Acórdão do Tribunal da Relação de Coimbra
Processo:
162/16.5GACDN.C1
Nº Convencional: JTRC
Relator: JORGE FRANÇA
Descritores: PROIBIÇÃO DE CONDUZIR VEÍCULOS COM MOTOR;
CONDUTOR NÃO POSSUIDOR DE TÍTULO VÁLIDO;
INÍCIO DE CUMPRIMENTO DA PENA ACESSÓRIA
Data do Acordão: 04/12/2018
Votação: UNANIMIDADE
Tribunal Recurso: COIMBRA (JUÍZO DE COMPETÊNCIA GENÉRICA DE CONDEIXA-A-NOVA)
Texto Integral: S
Meio Processual: RECURSO CRIMINAL
Decisão: CONFIRMADA
Legislação Nacional: ARTS. 291.º, N.º 1, E 69º Nº 1 AL. A), DO CP; ART. 126.º DO CE; ART. 18.º, N.º 1, AL. E) DO REGULAMENTO DE HABILITAÇÃO LEGAL PARA CONDUZIR
Sumário: Em relação a arguido não possuidor de título válido para conduzir, o cumprimento da pena acessória prevista no artigo 69.º do CP inicia-se com o trânsito em julgado da sentença condenatória.

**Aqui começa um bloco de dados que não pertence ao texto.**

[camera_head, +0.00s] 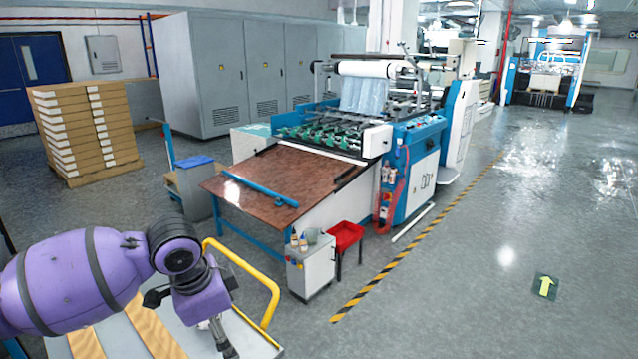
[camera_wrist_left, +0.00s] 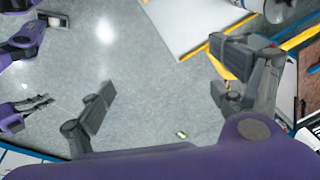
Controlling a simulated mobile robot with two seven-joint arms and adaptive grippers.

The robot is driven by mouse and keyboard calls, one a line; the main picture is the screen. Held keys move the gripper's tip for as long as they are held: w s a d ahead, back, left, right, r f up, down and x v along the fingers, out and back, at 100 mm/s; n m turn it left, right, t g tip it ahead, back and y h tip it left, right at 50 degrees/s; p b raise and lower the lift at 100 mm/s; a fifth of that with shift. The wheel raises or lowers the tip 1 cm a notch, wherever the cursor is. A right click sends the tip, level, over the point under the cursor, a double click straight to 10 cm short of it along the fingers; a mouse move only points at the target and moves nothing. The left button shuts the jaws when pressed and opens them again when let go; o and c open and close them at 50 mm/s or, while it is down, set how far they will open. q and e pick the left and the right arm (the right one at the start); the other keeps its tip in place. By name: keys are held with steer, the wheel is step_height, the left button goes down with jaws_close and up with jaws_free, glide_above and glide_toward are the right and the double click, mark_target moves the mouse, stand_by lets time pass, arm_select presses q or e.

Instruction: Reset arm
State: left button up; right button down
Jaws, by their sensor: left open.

Decisão Texto Integral: ACORDAM NA SECÇÃO CRIMINAL DO TRIBUNAL DA RELAÇÃO DE COIMBRA

Na Instância Local da Secção de Competência Genérica de Condeixa-a-Nova, da Comarca de Coimbra, nos autos de processo sumário que aí correram termos sob o nº 162/16.5GACDN, o arguido A foi julgado e condenado pela prática, como autor material, de um crime de condução de veículo em estado de embriaguez, p. p. pelo art. 291º nº 1 e 69º nº 1 al. a) do Código Penal, na pena de 75 dias de multa, à taxa diária de 5,50 €, o que perfaz o montante global de 412,50€ e na pena acessória de proibição de conduzir veículos motorizados pelo período de 5 (cinco) meses.
A sentença transitou em julgado no dia 21 de Setembro de 2016.
O Arguido procedeu ao pagamento da multa, mas não entregou a sua carta ou licença de condução para cumprimento da pena acessória de inibição de conduzir.
Por considerar que a pena acessória não tinha sido cumprida, porquanto o título de condução do arguido se mostrava inválido, por caducidade, o MP proferiu despacho no qual expressamente afirma não promover a sua extinção.
Notificado, o arguido pronunciou-se pela extinção de tal pena, face ao seu cumprimento, não obstante a invalidade do título.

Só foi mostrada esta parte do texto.